Water strife in West Bank

After years of drought, water is flowing in the Jordan Valley. Who owns and controls that water continues to be a cause of friction. NBC’s Duncan Golestani reports. 

By Duncan Golestani
NBC News

JORDAN VALLEY — Faisel Njoom undoubtedly has the best house in Auja. Drinking iced tea in the shade of his garden he talks with pride at being the biggest land owner in the village and the oranges and bananas that he once grew on his farm. Only later, standing in one of his dry and dusty fields in the Jordan Valley, does he become angry.

“Life without water is not a life,” he said as the sun began to set. “This land without water is like all the other deserts. We were born working this land.”

He says he couldn’t keep farming because the irrigation channels to his land began drying up in 2000. He, and many charities, blame the digging of a new well near the Auja Spring, designed to serve a nearby Israeli settlement.


For first time in many years there is water flowing in the spring long after winter has finished because rainfall has increased by a fifth over the last year. Otherwise, the spring would now be dry. Almotaz Abadi, a consultant to the Palestinian Water Authority, explained that, rainfall is the biggest factor contributing to water availability, but the Auja Spring has been adversely affected by other factors, principally the new well.

The reminder of how plentiful water used to be in Auja has reignited resentment — a feeling shared widely among Palestinians in the occupied territories. The World Bank and international charities accuse Israel of denying enough water to the Palestinians. Ironically, it’s a situation made worse by the Oslo Peace Accords.

The Oslo II agreement in 1995 set up a joint water committee to oversee management of the aquifers in the West Bank.
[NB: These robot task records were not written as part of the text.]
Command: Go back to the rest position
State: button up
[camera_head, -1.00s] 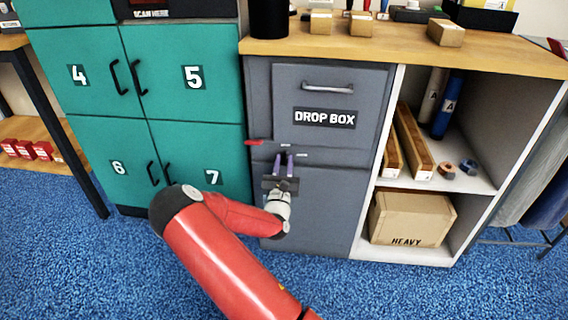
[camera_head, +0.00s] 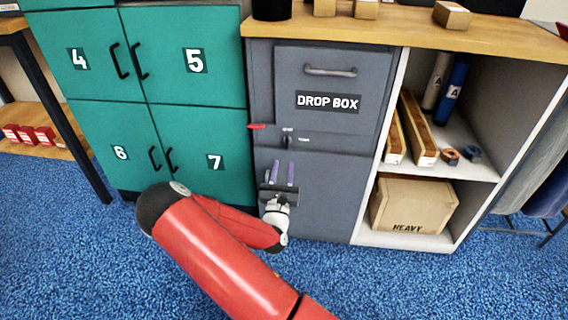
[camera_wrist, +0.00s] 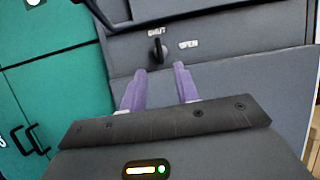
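My gripper (camera_head: 283,173) is in front of the grey drop box cabinet (camera_head: 330,190), below the latch. It also shows in the wrist view (camera_wrist: 160,80), with its two purple fingers apart and nothing between them. The latch knob (camera_head: 287,141) sits on the strip under the drop box door (camera_head: 330,75); in the wrist view the dark knob (camera_wrist: 157,50) stands upright, between and beyond the fingertips, by the words SHUT and OPEN. The fingers appear clear of it. The drop box door looks closed. A red tab (camera_head: 257,126) sticks out at the strip's left end.
Teal lockers (camera_head: 190,105) numbered 4 to 7 stand left. An open shelf (camera_head: 470,168) at right holds long cartons, rolls and a HEAVY box (camera_head: 415,205). A wooden counter (camera_head: 400,30) carries small boxes. Blue carpet (camera_head: 70,250) in front is free.

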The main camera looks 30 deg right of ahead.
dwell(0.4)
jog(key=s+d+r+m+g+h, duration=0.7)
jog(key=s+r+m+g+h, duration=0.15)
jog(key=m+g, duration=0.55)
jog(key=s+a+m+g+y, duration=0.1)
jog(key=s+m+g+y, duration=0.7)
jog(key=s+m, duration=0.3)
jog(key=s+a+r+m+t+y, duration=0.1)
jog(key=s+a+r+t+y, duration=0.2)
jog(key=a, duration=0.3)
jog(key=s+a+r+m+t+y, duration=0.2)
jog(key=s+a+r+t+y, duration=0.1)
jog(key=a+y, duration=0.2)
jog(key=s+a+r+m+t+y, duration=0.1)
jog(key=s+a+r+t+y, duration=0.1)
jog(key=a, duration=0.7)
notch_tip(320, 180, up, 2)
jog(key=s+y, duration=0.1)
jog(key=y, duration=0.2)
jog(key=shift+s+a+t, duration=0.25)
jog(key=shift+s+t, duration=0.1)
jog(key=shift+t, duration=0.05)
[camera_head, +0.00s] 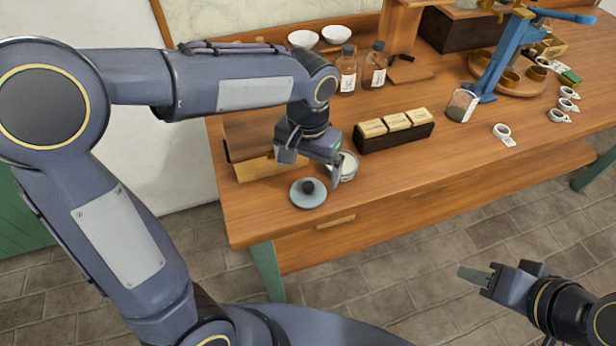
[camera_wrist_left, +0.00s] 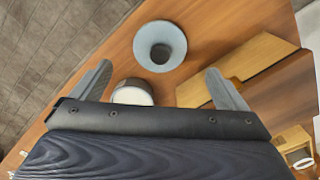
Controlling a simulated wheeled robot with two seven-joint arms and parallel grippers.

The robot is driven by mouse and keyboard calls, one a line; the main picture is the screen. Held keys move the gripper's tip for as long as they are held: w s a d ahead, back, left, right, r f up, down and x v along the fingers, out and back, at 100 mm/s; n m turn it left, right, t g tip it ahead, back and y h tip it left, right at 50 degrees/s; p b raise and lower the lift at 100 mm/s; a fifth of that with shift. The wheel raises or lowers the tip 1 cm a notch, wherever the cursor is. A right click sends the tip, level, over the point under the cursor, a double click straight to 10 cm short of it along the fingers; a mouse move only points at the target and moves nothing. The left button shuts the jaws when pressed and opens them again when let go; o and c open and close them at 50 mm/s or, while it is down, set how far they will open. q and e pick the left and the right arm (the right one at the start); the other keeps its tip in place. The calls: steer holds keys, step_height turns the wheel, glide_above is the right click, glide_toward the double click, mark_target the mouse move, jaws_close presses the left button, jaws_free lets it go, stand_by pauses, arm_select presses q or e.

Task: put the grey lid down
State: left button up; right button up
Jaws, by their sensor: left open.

It was supposed to encourage consensus, but a World Bank report in 2009 concluded Israel dominated the process, taking 80 percent of the water resources.  (In recognizing that the Palestinian Water Authority’s powers were severely limited, the report also criticized its management abilities).

Agriculture is key to the Palestinian economy and its third largest employer. But it could be much bigger. The World Bank found that problems with irrigation are holding the sector back, especially when combined with the Separation Barrier cutting off land and access to wells.

Many Palestinians see this water divide as a way of increasing their dependency on Israel. Amnesty International estimates some 180,000 to 200,000 Palestinians living in rural communities have no access to running water. It means many have to buy water from Israeli tankers at high prices.

Israelis complain of water scarcity too. After much persuasion with an armed guard, NBC News was allowed to film inside Yitav, an Israeli settlement in the West Bank. It is indeed a green outpost in the desert, but the settlers say it comes at a high price – which they pay with their utility bills.

Israel’s Water Authority disputes the claims made by the World Bank and other charities. At their offices in Tel Aviv we were shown a map of locations where licenses have been granted for Palestinian wells, but never pumped. “You have to know most of the Palestinian cities in the West Bank have better access to water than residents in Amman, the capital of Jordan,” said Baruch Nager, Head of Water Administration for the West Bank.

Both sides have hydrological data to support their side of the argument, which makes it particularly hard to resolve.

Water is a ‘final status issue’ in the Palestinian-Israeli conflict. No decisions will be taken on how control of the water is divided until there is a peace agreement. That, of course, has never looked further away.